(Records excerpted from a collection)
--- Begin ---
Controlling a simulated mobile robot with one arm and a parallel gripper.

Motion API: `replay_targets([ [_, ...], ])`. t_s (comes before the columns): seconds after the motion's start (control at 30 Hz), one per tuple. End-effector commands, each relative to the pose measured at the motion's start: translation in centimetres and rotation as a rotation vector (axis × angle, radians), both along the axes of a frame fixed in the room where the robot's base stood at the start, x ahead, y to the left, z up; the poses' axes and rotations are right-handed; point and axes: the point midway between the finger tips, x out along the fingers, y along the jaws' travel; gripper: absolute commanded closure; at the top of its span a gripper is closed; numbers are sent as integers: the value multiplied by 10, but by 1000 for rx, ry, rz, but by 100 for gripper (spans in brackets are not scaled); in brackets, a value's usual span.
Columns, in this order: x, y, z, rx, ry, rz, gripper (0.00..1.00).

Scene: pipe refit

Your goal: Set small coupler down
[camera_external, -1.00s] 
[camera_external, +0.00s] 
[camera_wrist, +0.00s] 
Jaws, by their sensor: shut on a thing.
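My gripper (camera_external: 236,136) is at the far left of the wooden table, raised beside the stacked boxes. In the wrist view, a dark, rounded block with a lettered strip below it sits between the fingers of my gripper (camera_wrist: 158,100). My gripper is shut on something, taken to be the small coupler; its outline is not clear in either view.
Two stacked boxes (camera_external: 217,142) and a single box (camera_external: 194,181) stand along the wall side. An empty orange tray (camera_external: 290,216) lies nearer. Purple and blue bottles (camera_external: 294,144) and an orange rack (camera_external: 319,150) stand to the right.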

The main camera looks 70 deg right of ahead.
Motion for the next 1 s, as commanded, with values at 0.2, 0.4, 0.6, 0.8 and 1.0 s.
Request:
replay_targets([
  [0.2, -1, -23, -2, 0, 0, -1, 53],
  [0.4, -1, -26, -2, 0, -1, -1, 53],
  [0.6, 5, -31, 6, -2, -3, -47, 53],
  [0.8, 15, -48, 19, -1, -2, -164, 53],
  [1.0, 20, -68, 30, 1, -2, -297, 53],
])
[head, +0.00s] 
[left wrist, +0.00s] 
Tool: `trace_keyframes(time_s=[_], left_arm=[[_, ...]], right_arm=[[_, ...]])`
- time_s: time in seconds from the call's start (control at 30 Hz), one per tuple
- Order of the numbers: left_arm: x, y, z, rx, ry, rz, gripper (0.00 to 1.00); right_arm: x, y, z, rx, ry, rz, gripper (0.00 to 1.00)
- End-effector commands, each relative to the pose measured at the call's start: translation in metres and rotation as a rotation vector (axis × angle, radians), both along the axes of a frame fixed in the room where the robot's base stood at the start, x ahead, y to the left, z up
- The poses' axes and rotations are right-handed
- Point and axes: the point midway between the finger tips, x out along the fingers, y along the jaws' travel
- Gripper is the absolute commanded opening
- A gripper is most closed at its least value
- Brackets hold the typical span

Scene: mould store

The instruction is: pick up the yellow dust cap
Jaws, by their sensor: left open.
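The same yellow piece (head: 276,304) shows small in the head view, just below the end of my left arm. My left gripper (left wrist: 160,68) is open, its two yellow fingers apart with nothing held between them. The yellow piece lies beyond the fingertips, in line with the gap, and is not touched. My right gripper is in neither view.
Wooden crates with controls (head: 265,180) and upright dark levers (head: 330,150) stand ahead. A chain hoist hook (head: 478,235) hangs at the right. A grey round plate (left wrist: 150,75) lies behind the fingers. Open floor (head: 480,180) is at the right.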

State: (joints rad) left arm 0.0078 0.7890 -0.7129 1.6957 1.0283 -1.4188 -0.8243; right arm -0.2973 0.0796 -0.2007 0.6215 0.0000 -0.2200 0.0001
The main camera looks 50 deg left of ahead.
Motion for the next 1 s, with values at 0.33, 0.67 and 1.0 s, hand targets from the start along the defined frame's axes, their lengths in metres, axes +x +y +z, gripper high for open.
--- End ---
# What is being asked
Return every entry exactly as given.

# Solution to the exercise
Controlling a simulated mobile robot with one arm and a parallel gripper.

Motion API: `replay_targets([ [_, ...], ])`. t_s (comes before the columns): seconds after the motion's start (control at 30 Hz), one per tuple. End-effector commands, each relative to the pose measured at the motion's start: translation in centimetres and rotation as a rotation vector (axis × angle, radians), both along the axes of a frame fixed in the room where the robot's base stood at the start, x ahead, y to the left, z up; the poses' axes and rotations are right-handed; point and axes: the point midway between the finger tips, x out along the fingers, y along the jaws' travel; gripper: absolute commanded closure; at the top of its span a gripper is closed; numbers are sent as integers: the value multiplied by 10, but by 1000 for rx, ry, rz, but by 100 for gripper (spans in brackets are not scaled); in brackets, a value's usual span.
Columns, in this order: x, y, z, rx, ry, rz, gripper (0.00..1.00).

Scene: pipe refit

Your goal: Set small coupler down
[camera_external, -1.00s] 
[camera_external, +0.00s] 
[camera_wrist, +0.00s] 
Jaws, by their sensor: shut on a thing.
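My gripper (camera_external: 236,136) is at the far left of the wooden table, raised beside the stacked boxes. In the wrist view, a dark, rounded block with a lettered strip below it sits between the fingers of my gripper (camera_wrist: 158,100). My gripper is shut on something, taken to be the small coupler; its outline is not clear in either view.
Two stacked boxes (camera_external: 217,142) and a single box (camera_external: 194,181) stand along the wall side. An empty orange tray (camera_external: 290,216) lies nearer. Purple and blue bottles (camera_external: 294,144) and an orange rack (camera_external: 319,150) stand to the right.

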The main camera looks 70 deg right of ahead.
Motion for the next 1 s, as commanded, with values at 0.2, 0.4, 0.6, 0.8 and 1.0 s.
Request:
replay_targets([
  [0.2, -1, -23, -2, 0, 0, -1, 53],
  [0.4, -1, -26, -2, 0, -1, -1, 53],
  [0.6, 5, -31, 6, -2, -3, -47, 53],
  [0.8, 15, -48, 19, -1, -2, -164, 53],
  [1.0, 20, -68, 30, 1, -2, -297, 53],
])
[head, +0.00s] 
[left wrist, +0.00s] 
Tool: `trace_keyframes(time_s=[_], left_arm=[[_, ...]], right_arm=[[_, ...]])`
- time_s: time in seconds from the call's start (control at 30 Hz), one per tuple
- Order of the numbers: left_arm: x, y, z, rx, ry, rz, gripper (0.00 to 1.00); right_arm: x, y, z, rx, ry, rz, gripper (0.00 to 1.00)
- End-effector commands, each relative to the pose measured at the call's start: translation in metres and rotation as a rotation vector (axis × angle, radians), both along the axes of a frame fixed in the room where the robot's base stood at the start, x ahead, y to the left, z up
- The poses' axes and rotations are right-handed
- Point and axes: the point midway between the finger tips, x out along the fingers, y along the jaws' travel
- Gripper is the absolute commanded opening
- A gripper is most closed at its least value
- Brackets hold the typical span

Scene: mould store

The instruction is: pick up the yellow dust cap
Jaws, by their sensor: left open.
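The same yellow piece (head: 276,304) shows small in the head view, just below the end of my left arm. My left gripper (left wrist: 160,68) is open, its two yellow fingers apart with nothing held between them. The yellow piece lies beyond the fingertips, in line with the gap, and is not touched. My right gripper is in neither view.
Wooden crates with controls (head: 265,180) and upright dark levers (head: 330,150) stand ahead. A chain hoist hook (head: 478,235) hangs at the right. A grey round plate (left wrist: 150,75) lies behind the fingers. Open floor (head: 480,180) is at the right.

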State: (joints rad) left arm 0.0078 0.7890 -0.7129 1.6957 1.0283 -1.4188 -0.8243; right arm -0.2973 0.0796 -0.2007 0.6215 0.0000 -0.2200 0.0001
The main camera looks 50 deg left of ahead.
Motion for the next 1 s, with values at 0.33, 0.67 and 1.0 s, hand targets from the start along the defined frame's axes, their lengths in metres, axes +x +y +z, gripper high for open.

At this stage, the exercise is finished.